_Prompt_
Only the lines from the one containing "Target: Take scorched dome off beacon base" through the final line of the material below should be output, exactly as they stand.
○ ○ ○ ○ ○ ○ ○
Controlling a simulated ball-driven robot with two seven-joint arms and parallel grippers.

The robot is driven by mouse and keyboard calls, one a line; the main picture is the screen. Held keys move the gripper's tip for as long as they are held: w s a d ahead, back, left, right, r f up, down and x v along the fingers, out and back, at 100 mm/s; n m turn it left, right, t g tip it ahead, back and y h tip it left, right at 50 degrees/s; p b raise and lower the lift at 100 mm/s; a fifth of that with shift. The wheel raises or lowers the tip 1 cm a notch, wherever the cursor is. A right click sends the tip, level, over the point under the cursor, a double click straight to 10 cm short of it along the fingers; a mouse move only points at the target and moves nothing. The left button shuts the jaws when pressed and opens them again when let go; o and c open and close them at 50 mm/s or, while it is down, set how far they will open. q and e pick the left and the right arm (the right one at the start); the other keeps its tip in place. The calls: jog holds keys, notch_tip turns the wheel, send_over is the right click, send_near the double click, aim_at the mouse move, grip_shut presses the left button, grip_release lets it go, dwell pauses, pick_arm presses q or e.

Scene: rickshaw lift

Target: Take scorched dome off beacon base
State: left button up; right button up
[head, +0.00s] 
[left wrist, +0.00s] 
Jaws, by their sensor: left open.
○ ○ ○ ○ ○ ○ ○
_Solved problem_
Target: Take scorched dome off beacon base
State: left button up; right button up
[head, +0.00s] 
[left wrist, +0.00s] 
Jaws, by their sensor: left open.

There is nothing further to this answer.